However, it’s likely that will be an underlying assumption by some who support a new community safety patrol initiative in West Rogers Park. Apparently, it’s an initiative that the Chicago Police Department is none too pleased about, according to a recent DNAinfo article:

[T]he neighborhood’s top police officers are unhappy about the move, saying they don’t want residents to get a false sense of security…..

The patrols caught the eye of the Chicago Police Department, which is tasked with patrolling the whole neighborhood and keeping its residents safe.

District Cmdr. Roberto Nieves hosted a special CAPS meeting with Ald. Debra Silverstein (50th) Tuesday night to address the patrols, which began two weeks ago.

“It was brought to our attention there was a group of citizens in the area that don’t feel the police are serving the community the best we can,” said Sgt. Shawn Sisk, who leads the district’s community policing office. “We can’t stop that from happening; however, we’re not going to support it. We don’t want that to send a false sense of security to the neighborhood.”

Additionally, the article reports:

[T]he police — in one of the safest districts in the city — implored residents to stop the patrols.

Robert Concaildi, the CAPS beat facilitator for the area, encouraged residents to rely on 911 when they feel unsafe or witness suspicious behavior.

Some Jewish attendees at the meeting said they can feel helpless during Sabbath, when their religion forbids them from using a phone unless their lives are in danger.

“I look at this as not a problem, but as a challenge,” Concaildi said, suggesting Jews find a non-Jewish person nearby their homes to whom they can go to for help.

Cmdr. Nieves said the security of the community “involves, cooperation, collaboration and vigilance.”

“Never be afraid to reach out and ask for help — and make contact,” he said.

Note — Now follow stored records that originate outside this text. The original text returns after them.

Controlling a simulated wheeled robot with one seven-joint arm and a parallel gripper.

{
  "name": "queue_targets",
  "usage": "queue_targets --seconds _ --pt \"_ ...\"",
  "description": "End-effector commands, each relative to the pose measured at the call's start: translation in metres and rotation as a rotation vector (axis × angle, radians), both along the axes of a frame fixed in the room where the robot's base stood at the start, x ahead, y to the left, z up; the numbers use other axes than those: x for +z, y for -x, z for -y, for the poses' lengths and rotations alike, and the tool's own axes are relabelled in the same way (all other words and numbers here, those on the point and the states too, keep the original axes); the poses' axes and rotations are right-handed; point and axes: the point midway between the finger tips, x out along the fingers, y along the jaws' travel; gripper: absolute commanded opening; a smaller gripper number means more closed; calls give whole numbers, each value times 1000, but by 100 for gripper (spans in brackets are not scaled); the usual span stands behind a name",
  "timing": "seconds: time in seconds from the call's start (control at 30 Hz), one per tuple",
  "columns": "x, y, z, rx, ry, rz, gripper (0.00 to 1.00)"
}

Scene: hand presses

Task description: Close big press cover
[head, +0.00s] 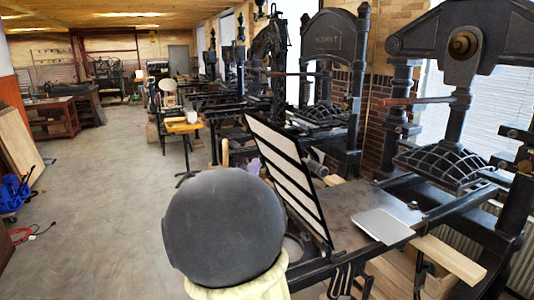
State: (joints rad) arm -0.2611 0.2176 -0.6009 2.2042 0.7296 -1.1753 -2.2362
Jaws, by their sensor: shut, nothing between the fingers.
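The big press (460,60) stands at the right, black, with a heavy frame and a ribbed platen (443,165). Its cover (288,172) is a dark rectangular frame with white panels between dark bars. The cover stands raised and steeply tilted at the left end of the flat press bed (350,203), so it is open. Its lower edge is by the bed; the hinge is not clear. My gripper is not in view. A large dark rounded part on a cream body, seemingly of my arm, fills the lower middle and hides the area left of the cover's base.
A light grey flat plate (383,225) lies on the bed's near edge. A wooden beam (450,260) sticks out below the bed. More presses (330,60) stand behind the cover. A small yellow-topped table (184,126) stands farther back. The floor (110,200) at the left is clear.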

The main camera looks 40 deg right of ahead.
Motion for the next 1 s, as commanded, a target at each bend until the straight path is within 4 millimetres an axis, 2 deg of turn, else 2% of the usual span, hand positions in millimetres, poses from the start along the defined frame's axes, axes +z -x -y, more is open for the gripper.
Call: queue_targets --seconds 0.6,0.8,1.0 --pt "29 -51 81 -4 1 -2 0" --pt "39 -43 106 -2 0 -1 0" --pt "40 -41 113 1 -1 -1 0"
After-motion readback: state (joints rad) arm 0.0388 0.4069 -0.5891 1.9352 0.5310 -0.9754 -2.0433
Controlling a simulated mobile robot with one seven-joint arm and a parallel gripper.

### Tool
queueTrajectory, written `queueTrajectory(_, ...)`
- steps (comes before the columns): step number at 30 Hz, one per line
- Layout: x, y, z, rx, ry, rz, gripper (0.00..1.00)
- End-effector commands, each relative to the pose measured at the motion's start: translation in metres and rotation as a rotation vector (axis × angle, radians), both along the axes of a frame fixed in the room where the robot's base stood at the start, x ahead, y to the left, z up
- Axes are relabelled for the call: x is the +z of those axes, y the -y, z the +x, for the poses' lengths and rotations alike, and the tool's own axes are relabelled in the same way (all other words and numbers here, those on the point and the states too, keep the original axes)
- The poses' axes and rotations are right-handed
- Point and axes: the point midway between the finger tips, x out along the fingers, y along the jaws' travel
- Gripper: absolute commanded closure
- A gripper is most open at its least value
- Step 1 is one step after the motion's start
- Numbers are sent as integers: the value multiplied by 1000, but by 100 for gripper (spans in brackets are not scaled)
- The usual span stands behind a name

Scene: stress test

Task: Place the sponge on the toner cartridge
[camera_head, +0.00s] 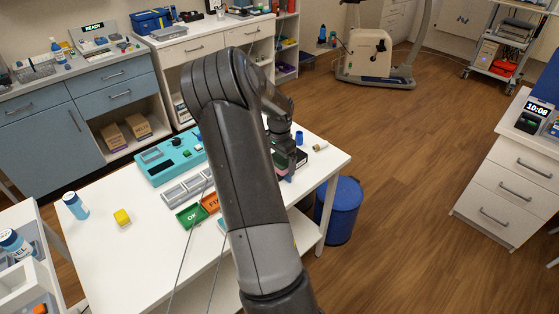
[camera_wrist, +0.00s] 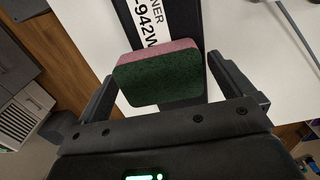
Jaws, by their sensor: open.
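The sponge (camera_wrist: 158,78), pink with a dark green side, appears to rest on the toner cartridge (camera_wrist: 188,22) in the wrist view. The cartridge is a long black box with a white printed label. My gripper (camera_wrist: 165,92) is open, with one finger on each side of the sponge and visible gaps. In the head view my gripper (camera_head: 286,160) is low over the right end of the white table, and the cartridge (camera_head: 303,158) shows partly behind it. My arm hides much of that area.
The table's front left is mostly clear.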

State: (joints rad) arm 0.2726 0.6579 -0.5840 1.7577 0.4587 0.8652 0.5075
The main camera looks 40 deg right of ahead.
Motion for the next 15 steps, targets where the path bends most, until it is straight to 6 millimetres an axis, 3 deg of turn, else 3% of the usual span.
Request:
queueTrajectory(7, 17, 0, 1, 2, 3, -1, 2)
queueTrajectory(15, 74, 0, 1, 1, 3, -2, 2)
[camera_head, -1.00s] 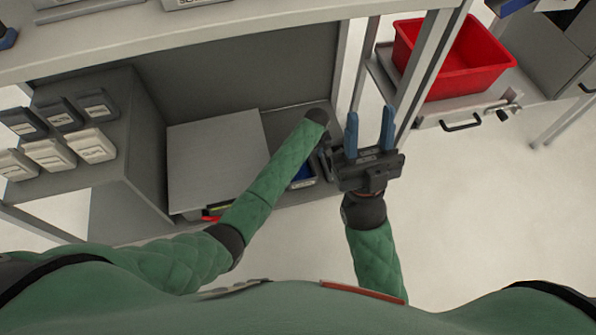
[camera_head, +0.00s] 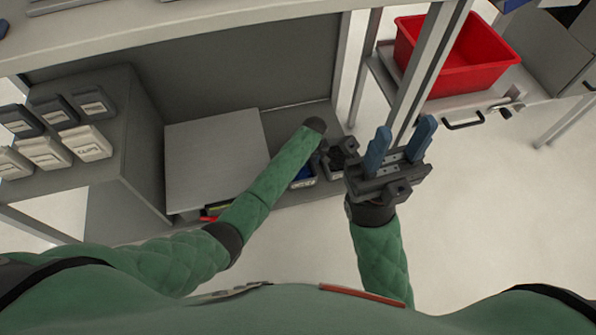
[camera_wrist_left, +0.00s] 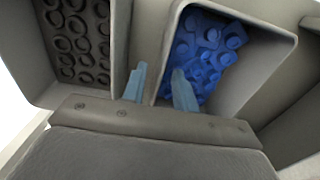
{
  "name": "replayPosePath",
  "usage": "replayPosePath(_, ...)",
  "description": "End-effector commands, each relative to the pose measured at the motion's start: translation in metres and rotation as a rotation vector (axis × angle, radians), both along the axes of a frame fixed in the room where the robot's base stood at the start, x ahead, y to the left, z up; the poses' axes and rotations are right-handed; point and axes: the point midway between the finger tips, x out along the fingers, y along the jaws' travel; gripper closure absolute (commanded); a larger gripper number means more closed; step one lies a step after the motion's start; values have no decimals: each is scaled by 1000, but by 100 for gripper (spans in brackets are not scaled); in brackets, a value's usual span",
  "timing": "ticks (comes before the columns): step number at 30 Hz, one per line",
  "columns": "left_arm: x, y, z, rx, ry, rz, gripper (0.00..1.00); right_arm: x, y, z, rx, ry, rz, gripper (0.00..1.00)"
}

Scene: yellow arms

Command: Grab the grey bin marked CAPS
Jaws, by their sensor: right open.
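Two grey bins stand side by side on the low shelf. One holds dark round pieces, and this dark-filled bin (camera_head: 334,173) also shows in the left wrist view (camera_wrist_left: 35,82). The other holds blue pieces, and this blue-filled bin (camera_head: 303,184) also shows in the left wrist view (camera_wrist_left: 262,62). I cannot read a CAPS label on either. My left gripper (camera_wrist_left: 160,88) has its fingers apart by the wall between the bins, one finger over the blue pieces. Its fingers are hidden in the head view. My right gripper (camera_head: 403,140) is open and empty, near the shelf post.
A red bin (camera_head: 455,75) sits on a side cart to the right. A flat grey panel (camera_head: 215,160) lies on the shelf left of the bins. Several small labelled boxes (camera_head: 85,142) stand at the left. A grey upright post (camera_head: 425,75) rises beside my right gripper.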

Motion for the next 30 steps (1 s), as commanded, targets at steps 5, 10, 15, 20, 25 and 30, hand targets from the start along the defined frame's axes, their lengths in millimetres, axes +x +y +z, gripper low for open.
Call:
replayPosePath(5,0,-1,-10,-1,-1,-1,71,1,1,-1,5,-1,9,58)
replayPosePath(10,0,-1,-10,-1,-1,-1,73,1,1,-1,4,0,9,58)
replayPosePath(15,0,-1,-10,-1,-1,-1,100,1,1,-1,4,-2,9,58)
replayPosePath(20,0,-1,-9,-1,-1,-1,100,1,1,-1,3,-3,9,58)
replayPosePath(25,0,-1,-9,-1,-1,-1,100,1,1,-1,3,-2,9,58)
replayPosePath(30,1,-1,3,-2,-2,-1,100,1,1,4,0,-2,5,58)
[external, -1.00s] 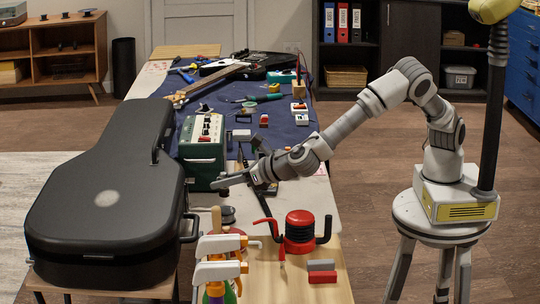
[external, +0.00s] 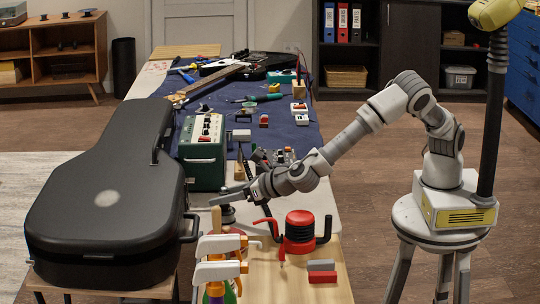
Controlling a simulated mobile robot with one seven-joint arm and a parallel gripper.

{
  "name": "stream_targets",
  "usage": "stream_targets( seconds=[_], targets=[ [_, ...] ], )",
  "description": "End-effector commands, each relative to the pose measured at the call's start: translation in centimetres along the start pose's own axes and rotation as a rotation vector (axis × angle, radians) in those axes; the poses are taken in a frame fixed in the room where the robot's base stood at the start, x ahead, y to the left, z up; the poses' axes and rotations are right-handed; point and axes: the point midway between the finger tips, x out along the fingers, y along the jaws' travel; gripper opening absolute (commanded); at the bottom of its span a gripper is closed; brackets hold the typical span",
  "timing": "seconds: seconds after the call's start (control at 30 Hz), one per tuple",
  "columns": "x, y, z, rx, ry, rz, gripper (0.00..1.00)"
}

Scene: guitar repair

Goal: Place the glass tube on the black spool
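My gripper (external: 225,195) is low over the middle of the long workbench, between the green amplifier box and the red tool. Its fingers point left; at this size I cannot tell whether they are open or shut, or whether they hold anything. A small dark round object (external: 228,215), possibly the black spool, sits on the bench just below the fingers and is partly hidden by them. I cannot make out the glass tube.
A black guitar case (external: 105,195) lies along the left side. The green amplifier (external: 203,155) stands behind my gripper. A red tool with black and red arms (external: 300,230) stands to the right. Clamps with white and orange parts (external: 220,258) stand in front. Small blocks (external: 322,272) lie near the right edge.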

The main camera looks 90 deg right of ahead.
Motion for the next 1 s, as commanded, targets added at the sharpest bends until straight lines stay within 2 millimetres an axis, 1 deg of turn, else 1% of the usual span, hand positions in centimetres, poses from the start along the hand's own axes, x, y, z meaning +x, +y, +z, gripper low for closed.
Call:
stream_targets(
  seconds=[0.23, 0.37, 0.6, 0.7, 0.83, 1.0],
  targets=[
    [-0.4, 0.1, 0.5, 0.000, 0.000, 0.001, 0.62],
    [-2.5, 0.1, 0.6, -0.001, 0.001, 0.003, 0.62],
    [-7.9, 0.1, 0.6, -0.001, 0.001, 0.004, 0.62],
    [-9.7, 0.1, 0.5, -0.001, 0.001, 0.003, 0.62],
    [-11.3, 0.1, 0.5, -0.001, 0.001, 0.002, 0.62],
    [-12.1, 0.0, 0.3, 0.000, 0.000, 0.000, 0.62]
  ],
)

The article also describes several incidents directed at the West Rogers Park Jewish community since December, ranging from graffiti, to suspicious letters laced with baking powder sent to Jewish institutions, to armed robbery. These crimes have spooked Jewish residents and prompted a few to hire off duty police officers to beef up security in the area, especially during Shabbos and yom tovim when religious Jews don’t have access to cell phones to dial 911.

While the police’s public objection is private patrols signal a lack of faith in the police department and dilute efforts to encourage people to call 911 in emergencies, there could be other concerns that remain unspoken.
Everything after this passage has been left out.